Blanket Cooling of a Fusion Reactor

Abstract

Nuclear fusion is the gateway to a whole new paradigm of energy and is a strong candidate for the decarbonization of electricity generation on a global scale. With recent developments in high-temperature super-conducting magnets, the race is on to develop sub-systems which will support a commercially viable fusion reactor for use as a thermal power plant. The fusion of lighter elements creates an enormous amount of heat which must be transferred away from the reactor core. These intense conditions require novel approaches to efficiently transfer very high heat loads into useable thermal energy without compromising the structural integrity of the reactor core and the surrounding components.
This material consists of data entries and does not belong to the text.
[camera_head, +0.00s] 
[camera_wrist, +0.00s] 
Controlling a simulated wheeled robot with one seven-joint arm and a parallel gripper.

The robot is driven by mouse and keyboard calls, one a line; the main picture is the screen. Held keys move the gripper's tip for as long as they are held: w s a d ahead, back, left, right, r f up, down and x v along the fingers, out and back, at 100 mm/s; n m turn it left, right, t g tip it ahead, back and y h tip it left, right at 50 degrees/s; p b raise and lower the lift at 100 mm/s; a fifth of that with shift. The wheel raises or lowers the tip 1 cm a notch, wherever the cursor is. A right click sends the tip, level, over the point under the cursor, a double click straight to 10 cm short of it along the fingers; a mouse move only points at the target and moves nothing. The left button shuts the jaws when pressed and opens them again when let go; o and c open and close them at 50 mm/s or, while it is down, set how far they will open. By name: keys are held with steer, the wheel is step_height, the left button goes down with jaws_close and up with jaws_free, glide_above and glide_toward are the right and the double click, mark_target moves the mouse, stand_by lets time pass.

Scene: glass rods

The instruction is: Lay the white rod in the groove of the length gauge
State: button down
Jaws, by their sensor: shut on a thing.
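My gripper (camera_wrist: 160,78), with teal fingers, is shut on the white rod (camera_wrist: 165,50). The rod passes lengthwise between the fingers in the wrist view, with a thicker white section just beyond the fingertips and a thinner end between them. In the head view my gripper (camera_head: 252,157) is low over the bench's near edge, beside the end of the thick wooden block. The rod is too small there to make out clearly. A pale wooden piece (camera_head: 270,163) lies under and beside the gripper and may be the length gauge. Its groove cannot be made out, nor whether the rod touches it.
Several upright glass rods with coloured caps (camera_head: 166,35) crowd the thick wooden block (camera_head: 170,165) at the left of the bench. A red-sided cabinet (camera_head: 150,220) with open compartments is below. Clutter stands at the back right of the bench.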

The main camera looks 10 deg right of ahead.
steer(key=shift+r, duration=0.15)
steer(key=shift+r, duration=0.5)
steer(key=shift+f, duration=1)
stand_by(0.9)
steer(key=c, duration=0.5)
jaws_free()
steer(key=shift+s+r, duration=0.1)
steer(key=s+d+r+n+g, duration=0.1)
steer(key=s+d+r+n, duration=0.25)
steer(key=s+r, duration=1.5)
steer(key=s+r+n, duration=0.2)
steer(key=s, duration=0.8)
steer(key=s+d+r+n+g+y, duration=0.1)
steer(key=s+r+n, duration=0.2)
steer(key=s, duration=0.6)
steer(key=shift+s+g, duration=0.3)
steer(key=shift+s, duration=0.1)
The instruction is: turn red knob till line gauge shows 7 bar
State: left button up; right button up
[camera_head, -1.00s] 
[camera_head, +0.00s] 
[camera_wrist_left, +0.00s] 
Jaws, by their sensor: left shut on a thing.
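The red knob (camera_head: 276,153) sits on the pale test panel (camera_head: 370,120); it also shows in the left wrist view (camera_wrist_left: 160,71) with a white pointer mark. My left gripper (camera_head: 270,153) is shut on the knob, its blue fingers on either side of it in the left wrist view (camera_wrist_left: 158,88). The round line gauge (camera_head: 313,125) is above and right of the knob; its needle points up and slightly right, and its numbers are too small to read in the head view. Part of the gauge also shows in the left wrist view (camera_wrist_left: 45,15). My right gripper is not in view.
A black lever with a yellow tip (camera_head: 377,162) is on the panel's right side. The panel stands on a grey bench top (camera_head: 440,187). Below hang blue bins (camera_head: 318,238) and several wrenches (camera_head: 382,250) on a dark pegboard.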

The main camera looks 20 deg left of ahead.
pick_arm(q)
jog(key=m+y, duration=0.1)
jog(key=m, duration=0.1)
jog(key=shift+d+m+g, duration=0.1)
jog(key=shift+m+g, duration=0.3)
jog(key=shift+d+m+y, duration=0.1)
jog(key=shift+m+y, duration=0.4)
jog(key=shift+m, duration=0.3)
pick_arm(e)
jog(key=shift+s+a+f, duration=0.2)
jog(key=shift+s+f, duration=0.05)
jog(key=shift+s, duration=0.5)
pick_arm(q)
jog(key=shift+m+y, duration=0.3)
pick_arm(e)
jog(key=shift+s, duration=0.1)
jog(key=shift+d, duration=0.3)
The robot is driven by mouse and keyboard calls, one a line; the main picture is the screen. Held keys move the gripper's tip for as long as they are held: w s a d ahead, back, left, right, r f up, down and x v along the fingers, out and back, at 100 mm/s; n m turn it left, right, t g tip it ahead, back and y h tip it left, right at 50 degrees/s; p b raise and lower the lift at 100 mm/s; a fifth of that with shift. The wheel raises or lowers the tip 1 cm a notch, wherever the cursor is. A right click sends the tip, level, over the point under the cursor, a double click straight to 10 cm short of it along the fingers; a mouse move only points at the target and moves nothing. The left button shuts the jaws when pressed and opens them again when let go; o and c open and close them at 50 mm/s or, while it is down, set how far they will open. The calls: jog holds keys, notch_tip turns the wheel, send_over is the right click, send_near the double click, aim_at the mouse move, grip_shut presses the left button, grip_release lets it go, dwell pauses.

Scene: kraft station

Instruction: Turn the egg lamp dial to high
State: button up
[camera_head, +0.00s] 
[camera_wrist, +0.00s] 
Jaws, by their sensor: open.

This report outlines the concept of a fundamental approach to solve the heat transfer problem as proposed by Commonwealth Fusion System’s design for a fusion reactor. A literature review was conducted for other applications that could serve as inspirations, as well as material properties and machining methods for the proposed power exhaust system. A dive into the theoretical thermodynamic and fluid dynamic characteristics of plate heat exchangers and finned surfaces was conducted from a fundamental perspective. A laminar flow regime was studied for the purpose of setting the floor for energy needed to pump coolant while simultaneously representing the least favorable heat transfer regime between a solid surface and a fluid. The results served as a basis for dimensioning and executing numerical simulations as a means for a first look into a solution of this heat transfer problem. The results were compared with the theoretical conclusions and judged based on constraints of the system. Recommendations were made for the continued development of a corresponding system.